• **EXERCISE DIRECTIONS**: Find every line below that contains the word "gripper" and copy it out.

==============================

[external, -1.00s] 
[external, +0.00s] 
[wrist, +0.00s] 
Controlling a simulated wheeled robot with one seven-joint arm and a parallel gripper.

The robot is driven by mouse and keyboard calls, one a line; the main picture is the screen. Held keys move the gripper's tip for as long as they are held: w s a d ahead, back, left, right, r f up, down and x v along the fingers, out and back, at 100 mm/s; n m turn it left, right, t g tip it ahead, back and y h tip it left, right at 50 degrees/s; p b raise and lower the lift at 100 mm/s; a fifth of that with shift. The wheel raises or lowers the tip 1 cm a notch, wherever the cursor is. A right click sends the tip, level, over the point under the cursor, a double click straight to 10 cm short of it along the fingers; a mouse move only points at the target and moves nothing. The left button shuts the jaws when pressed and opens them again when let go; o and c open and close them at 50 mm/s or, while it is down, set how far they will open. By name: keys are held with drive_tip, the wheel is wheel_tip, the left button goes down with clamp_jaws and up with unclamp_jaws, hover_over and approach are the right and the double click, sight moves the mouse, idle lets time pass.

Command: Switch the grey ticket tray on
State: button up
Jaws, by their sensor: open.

==============================

• **EXPECTED ANSWER**:
Controlling a simulated wheeled robot with one seven-joint arm and a parallel gripper.
The robot is driven by mouse and keyboard calls, one a line; the main picture is the screen. Held keys move the gripper's tip for as long as they are held: w s a d ahead, back, left, right, r f up, down and x v along the fingers, out and back, at 100 mm/s; n m turn it left, right, t g tip it ahead, back and y h tip it left, right at 50 degrees/s; p b raise and lower the lift at 100 mm/s; a fifth of that with shift. The wheel raises or lowers the tip 1 cm a notch, wherever the cursor is. A right click sends the tip, level, over the point under the cursor, a double click straight to 10 cm short of it along the fingers; a mouse move only points at the target and moves nothing. The left button shuts the jaws when pressed and opens them again when let go; o and c open and close them at 50 mm/s or, while it is down, set how far they will open. By name: keys are held with drive_tip, the wheel is wheel_tip, the left button goes down with clamp_jaws and up with unclamp_jaws, hover_over and approach are the right and the double click, sight moves the mouse, idle lets time pass.

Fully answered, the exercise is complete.